This isn’t the post I told everyone I was going to put up here as soon as I finished fine-tuning it. I had to set that one aside for now, because I became self-conscious and bogged down and I overworked it. After all the years I’ve been writing, I should really know better than that, but I fell into the spinning-my-wheels trap anyway. This morning I decided to write something brand new to pull myself out of the trap. So instead of being another flashback as I originally intended, this one is half flashback and half flash-forward to the present. Specifically, it’s a little clip from the conversations I had with some of my neighbors yesterday at Bennie’s yard sale. It seems to fit here, though, because those conversations are a microcosm of the inner conflicts that were the subject of my previous post.

Bennie lives around the corner from me on Arrowhead, and since her yard sales are her only source of income she has them practically every weekend. Most of her neighbors understand her situation. They not only don’t harass her but are actively supportive in a number of different ways. The only exception is the busybody troll down the block, who calls her “white trash” and complains about her frequent yard sales to Code Enforcement. We haven’t learned the precise identity of the troll or her address yet, but we have a lot of creative plans in the works for when we do.

Yesterday I planned on bringing a couple of crates of my small plants over to Bennie’s to sell for a dollar each, but I was late getting over there. I was at the computer trying to revise my second discussion board post, and also anticipating my third one. And that meant looking back…taking a long, long look back into the past. Pretty soon I was in over my head—not in a painful way exactly, but in a much more intense way than I really wanted to deal with yesterday morning. Still, there it was. However it gets out of the bag, it can be hard to stuff it back in sometimes.

I had been mulling over the idea of starting my third post with a sonnet by Edna St. Vincent Millay. It was the same sonnet I once read out loud to a sixteen-year-old boy in my bedroom in Redondo Beach, when I was also sixteen years old. The words of the sonnet started coming back to me, and the intense emotions carried on those words came flooding back also—along with sharper, more concrete images, visual images. I didn’t realize there were so many of those left in the storehouse.
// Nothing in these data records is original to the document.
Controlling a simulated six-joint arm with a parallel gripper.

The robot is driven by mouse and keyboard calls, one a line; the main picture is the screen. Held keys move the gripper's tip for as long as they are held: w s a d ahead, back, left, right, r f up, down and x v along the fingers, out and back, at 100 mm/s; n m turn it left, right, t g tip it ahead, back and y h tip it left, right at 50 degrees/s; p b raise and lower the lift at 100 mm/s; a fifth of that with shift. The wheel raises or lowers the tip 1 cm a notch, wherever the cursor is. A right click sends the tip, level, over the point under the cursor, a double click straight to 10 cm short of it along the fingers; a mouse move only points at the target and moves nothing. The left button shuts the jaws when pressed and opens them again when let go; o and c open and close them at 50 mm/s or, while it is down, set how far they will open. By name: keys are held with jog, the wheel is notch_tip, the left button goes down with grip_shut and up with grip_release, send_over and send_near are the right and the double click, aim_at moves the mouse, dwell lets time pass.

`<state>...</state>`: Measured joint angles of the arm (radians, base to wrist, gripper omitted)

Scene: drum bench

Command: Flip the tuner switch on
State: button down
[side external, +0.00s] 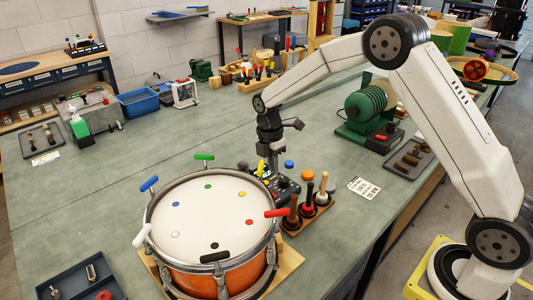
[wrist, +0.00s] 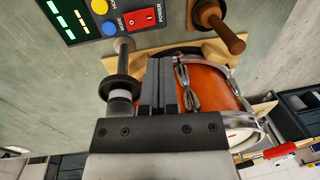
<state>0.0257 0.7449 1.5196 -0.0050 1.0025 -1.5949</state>
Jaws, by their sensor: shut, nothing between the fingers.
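The tuner (wrist: 85,32) is a dark box with a red rocker switch (wrist: 145,18) marked POWER, a blue button (wrist: 109,29) and a yellow button. Green and yellow bars glow on its face. I cannot tell which way the rocker is tipped. In the side external view the tuner (side external: 287,187) stands behind the drum, partly hidden by my gripper (side external: 267,172). In the wrist view my gripper (wrist: 160,64) is shut and empty, its fingertips short of the switch and apart from it.
The orange drum (side external: 201,277) with coloured dots stands on a wooden board, close to my gripper. A rack of wooden-handled tools (side external: 310,210) is right of the tuner. A black-collared metal rod (wrist: 123,65) is left of the fingers. Bench space behind the tuner is clear.

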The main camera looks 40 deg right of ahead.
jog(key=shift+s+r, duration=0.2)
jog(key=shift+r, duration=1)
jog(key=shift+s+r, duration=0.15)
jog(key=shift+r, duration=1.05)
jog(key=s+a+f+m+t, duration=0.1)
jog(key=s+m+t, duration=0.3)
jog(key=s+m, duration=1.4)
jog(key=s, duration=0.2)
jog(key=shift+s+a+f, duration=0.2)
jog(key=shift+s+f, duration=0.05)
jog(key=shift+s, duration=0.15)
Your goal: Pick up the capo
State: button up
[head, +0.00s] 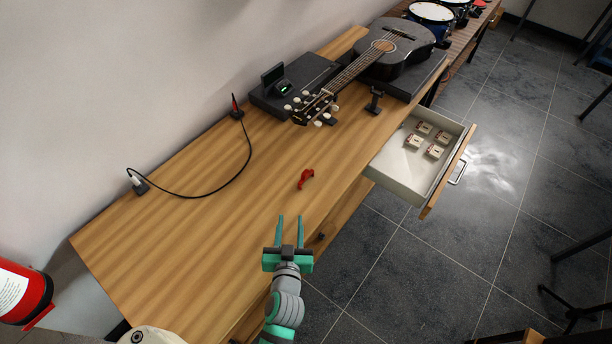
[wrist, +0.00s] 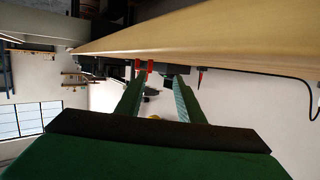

I remembered the turquoise-painted walls of my bedroom in the house on Marshallfield Lane, right down to the hole in the particle board that for some reason never got fixed. I remembered how much I hated that hole, and the longer I had to live with it the more I hated it.

My old copy of Millay’s collected poems is one of the treasures I lost in storage after I lost my house in Montclair. Over time that book became as personal as a journal, because of the little notes to myself I wrote in the margins of the poems—dates and initials and short, poignant reminders like “On Dec. 13th I cried over this.” That was all I needed. Reading over the note and the sonnet, I knew perfectly well why I cried over it on that particular night.

But I no longer have that treasured book, so yesterday morning I set myself a little challenge. I decided to write the sonnet down from memory in my current journal, to see how accurately I remembered it after all these years. Then after I had given it my best shot, I went online and did a quick Google search [Millay’s poems are public domain] so I could grade myself. If anything, I think I was more afraid that I would remember the sonnet word-for-word than that I wouldn’t.

It turned out to be not quite word-for-word, but pretty damn close! I only got one short phrase at the beginning of one line wrong. I had written: “If you were not lovely I would leave you now…” instead of “Were you not lovely I would leave you now…” which is how Millay actually wrote it. Considering my intensely nostalgic mood, I think I can be forgiven for not counting out the beats on my fingers, which would have helped me avoid even that small error.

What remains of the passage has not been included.